Repeat each line exactly as it is written.

[Begin Data provided]

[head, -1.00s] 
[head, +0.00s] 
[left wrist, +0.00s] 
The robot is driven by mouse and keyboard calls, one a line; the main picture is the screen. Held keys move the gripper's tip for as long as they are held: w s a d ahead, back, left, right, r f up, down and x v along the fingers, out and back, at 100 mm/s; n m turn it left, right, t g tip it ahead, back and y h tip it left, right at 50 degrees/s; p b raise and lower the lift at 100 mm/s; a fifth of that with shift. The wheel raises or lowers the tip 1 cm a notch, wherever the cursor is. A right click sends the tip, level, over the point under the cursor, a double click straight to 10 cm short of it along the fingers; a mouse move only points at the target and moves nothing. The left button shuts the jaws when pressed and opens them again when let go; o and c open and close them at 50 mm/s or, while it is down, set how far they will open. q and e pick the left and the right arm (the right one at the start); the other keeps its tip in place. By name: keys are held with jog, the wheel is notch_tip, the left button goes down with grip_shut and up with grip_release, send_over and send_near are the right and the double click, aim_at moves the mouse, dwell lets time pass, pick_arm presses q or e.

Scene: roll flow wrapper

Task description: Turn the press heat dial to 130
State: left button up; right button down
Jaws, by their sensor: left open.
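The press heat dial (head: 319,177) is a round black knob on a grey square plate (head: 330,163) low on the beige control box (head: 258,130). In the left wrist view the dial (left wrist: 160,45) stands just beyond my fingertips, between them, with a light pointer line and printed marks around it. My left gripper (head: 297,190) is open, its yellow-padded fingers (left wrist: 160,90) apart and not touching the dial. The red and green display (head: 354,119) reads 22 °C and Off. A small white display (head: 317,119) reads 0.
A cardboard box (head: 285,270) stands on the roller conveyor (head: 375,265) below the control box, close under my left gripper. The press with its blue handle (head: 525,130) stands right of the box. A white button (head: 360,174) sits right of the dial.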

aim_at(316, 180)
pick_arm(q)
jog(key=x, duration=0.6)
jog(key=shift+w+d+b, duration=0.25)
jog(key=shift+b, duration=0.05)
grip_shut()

[End Data provided]

__Task solution__.
[head, -1.00s] 
[head, +0.00s] 
[left wrist, +0.00s] 
The robot is driven by mouse and keyboard calls, one a line; the main picture is the screen. Held keys move the gripper's tip for as long as they are held: w s a d ahead, back, left, right, r f up, down and x v along the fingers, out and back, at 100 mm/s; n m turn it left, right, t g tip it ahead, back and y h tip it left, right at 50 degrees/s; p b raise and lower the lift at 100 mm/s; a fifth of that with shift. The wheel raises or lowers the tip 1 cm a notch, wherever the cursor is. A right click sends the tip, level, over the point under the cursor, a double click straight to 10 cm short of it along the fingers; a mouse move only points at the target and moves nothing. The left button shuts the jaws when pressed and opens them again when let go; o and c open and close them at 50 mm/s or, while it is down, set how far they will open. q and e pick the left and the right arm (the right one at the start); the other keeps its tip in place. By name: keys are held with jog, the wheel is notch_tip, the left button goes down with grip_shut and up with grip_release, send_over and send_near are the right and the double click, aim_at moves the mouse, dwell lets time pass, pick_arm presses q or e.

Scene: roll flow wrapper

Task description: Turn the press heat dial to 130
State: left button up; right button down
Jaws, by their sensor: left open.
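The press heat dial (head: 319,177) is a round black knob on a grey square plate (head: 330,163) low on the beige control box (head: 258,130). In the left wrist view the dial (left wrist: 160,45) stands just beyond my fingertips, between them, with a light pointer line and printed marks around it. My left gripper (head: 297,190) is open, its yellow-padded fingers (left wrist: 160,90) apart and not touching the dial. The red and green display (head: 354,119) reads 22 °C and Off. A small white display (head: 317,119) reads 0.
A cardboard box (head: 285,270) stands on the roller conveyor (head: 375,265) below the control box, close under my left gripper. The press with its blue handle (head: 525,130) stands right of the box. A white button (head: 360,174) sits right of the dial.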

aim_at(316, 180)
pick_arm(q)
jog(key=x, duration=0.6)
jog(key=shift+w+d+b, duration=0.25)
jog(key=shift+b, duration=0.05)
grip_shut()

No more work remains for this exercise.